Chapter 2 provides an overview of the Landsat collections and relevant quality information necessary for using the imagery.
Chapter 3 provides an overview of the MODIS collections and products.
Chapter 4 provides an overview of the high-resolution collections.
Part 2: Workflow Strategies¶
Part 2 introduces best practices for remote sensing workflows. Part 2 contains Chapters 5-6.
Chapter 5 provides an introduction to imagery preprocessing tasks.
Chapter 6 provides useful (and possibly lesser known) tips and tricks.
Part 3: Beginner Workflows¶
Part 3 provides introductory workflows to introduce Earth Engine functionality. Each chapter shows a few tasks and processes to familiarize the reader with the Earth Engine platform and syntax. Part 3 contains Chapters 7-15.

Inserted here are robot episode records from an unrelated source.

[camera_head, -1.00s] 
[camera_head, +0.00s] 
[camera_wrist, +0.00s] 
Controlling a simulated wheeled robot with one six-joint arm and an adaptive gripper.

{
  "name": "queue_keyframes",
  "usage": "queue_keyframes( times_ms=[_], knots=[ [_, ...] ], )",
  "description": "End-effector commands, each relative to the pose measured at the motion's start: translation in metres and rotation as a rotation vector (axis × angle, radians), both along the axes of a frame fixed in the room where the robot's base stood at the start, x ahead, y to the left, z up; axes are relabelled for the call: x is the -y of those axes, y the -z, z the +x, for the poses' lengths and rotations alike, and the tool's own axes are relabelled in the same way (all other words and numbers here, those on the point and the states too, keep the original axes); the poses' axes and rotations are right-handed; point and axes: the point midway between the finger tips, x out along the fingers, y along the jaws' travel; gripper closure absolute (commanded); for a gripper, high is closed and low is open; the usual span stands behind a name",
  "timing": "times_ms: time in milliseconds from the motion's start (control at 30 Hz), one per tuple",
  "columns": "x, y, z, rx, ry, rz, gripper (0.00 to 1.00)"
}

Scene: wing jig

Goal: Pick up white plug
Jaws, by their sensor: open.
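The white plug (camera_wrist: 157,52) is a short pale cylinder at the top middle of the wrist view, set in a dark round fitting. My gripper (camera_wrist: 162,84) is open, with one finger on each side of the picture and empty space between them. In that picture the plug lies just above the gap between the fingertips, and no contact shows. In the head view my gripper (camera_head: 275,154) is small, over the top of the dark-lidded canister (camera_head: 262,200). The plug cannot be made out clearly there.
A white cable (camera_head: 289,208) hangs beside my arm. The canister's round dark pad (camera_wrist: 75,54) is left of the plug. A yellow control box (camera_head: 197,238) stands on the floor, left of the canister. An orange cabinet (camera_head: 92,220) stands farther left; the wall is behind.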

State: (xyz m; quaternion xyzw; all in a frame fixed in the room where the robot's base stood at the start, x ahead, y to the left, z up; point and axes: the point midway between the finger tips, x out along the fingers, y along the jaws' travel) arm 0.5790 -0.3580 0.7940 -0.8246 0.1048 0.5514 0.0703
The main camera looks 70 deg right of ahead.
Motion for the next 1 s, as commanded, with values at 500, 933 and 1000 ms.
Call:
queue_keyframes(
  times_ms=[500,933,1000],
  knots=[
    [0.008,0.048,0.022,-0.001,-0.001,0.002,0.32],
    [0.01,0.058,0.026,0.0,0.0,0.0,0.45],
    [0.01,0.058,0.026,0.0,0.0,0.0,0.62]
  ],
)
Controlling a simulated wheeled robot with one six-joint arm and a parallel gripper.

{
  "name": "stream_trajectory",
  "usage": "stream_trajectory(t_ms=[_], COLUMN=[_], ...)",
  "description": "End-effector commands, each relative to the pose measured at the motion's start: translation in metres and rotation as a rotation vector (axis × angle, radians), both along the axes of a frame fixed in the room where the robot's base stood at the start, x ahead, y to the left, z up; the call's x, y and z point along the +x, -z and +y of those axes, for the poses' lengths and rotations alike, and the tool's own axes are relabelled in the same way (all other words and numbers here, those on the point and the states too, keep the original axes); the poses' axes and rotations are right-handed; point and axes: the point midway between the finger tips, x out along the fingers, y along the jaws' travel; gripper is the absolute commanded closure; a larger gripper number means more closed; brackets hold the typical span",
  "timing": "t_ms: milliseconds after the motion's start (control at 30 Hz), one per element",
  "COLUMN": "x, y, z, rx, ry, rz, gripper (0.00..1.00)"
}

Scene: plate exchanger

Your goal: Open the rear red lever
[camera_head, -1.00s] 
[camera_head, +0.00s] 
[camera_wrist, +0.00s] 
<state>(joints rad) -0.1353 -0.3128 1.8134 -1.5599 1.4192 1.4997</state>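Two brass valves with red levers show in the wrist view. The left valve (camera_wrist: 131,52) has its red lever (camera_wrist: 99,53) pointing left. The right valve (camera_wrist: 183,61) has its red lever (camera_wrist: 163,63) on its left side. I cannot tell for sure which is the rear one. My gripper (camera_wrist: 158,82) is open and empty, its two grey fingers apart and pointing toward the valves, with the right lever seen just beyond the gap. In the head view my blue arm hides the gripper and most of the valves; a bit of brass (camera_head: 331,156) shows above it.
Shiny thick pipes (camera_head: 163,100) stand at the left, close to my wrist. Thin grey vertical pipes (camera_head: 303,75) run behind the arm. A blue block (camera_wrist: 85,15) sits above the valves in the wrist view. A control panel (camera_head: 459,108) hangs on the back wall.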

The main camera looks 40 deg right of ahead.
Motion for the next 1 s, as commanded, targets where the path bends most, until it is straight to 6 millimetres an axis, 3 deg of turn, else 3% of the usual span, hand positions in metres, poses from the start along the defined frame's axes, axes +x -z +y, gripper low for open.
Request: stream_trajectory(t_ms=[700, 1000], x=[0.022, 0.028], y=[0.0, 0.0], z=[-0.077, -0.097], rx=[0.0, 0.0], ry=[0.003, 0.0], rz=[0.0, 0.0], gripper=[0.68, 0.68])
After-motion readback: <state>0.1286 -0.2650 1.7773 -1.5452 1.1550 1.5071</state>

Chapter 7 provides a workflow to observe qualitative change from snow-on to snow-off conditions in Rocky Mountain National Park, Colorado, United States.
Chapter 8 provides a workflow to demonstrate the Normalized Difference Vegetation Index (NDVI) for snow-on and snow-off conditions in Rocky Mountain National Park, Colorado, United States.
Chapter 9 provides a workflow to create composite images from a collection of Summer imagery in Rocky Mountain National Park, Colorado, United States.
Chapter 10 provides a workflow to create a mosaic image from water features and imagery in Vermont, United States.
Chapter 11 provides a workflow to iterate through an image collection and calculate the cumulative NDVI difference for imagery in Rocky Mountain National Park, Colorado, United States.
Chapter 12 provides a workflow to mask clouds and cloud shadows within imagery for Rocky Mountain National Park, Colorado, United States.
Chapter 13 provides a workflow to explore quality flag bitmasks for imagery in Rocky Mountain National Park, Colorado, United States.
Chapter 14 provides a workflow to export an image to a GEE Asset.
Chapter 15 provides a workflow to explore image band histograms for an area near Lake Champlain and Burlington, Vermont, United States.
Part 4: Intermediate Workflows¶
Part 4 provides workflows that piece together tasks and processes from Part 2 in order to create more complex and meaningful workflows, and introduces more complex tasks and processes. Part 4 contains Chapters 16-24.
Chapter 16 provides a workflow to reproject and resample imagery for an area near Manchester, Vermont, United States.
Chapter 17 provides a workflow to reduce the resolution of imagery for an area near Manchester, Vermont, United States.
Chapter 18 provides a workflow to create spectral indices for Rocky Mountain National Park, Colorado, United States.
Chapter 19 provides a workflow to create image statistics for an Ecoregion in United States High Plains.
Chapter 20 provides a module containing common functions for image statistics.
Chapter 21 provides a workflow to explore data correlation between vegetation and terrain in the Gabilan Range, California, United States.
Chapter 22 provides a workflow to explore arrays and the Tasseled Cap transformation for an area near Lake Champlain, Vermont, United States.
Chapter 23 provides a workflow to convert raster features to vector and export both raster and vector features for Rocky Mountain National Park, Colorado, United States.
Chapter 24 provides a workflow to export all images in a collection from June 1, 2020 to January 21, 2021 for Rocky Mountain National Park, Colorado, United States.
Part 5: Advanced Workflows¶
Part 5 provides full scientific workflows in Earth Engine that have been re-created from existing, peer-reviewed papers and/or ongoing remote sensing projects. One of the goals of this book is to promote and provide open and reproducible science workflows, and this chapter is dedicated to creating this type of workflow within the Earth Engine platform. Part 5 contains Chapters 25-27.
Chapter 26 provides a workflow to identify rice fields based on change detection in the Tolima Department, Columbia.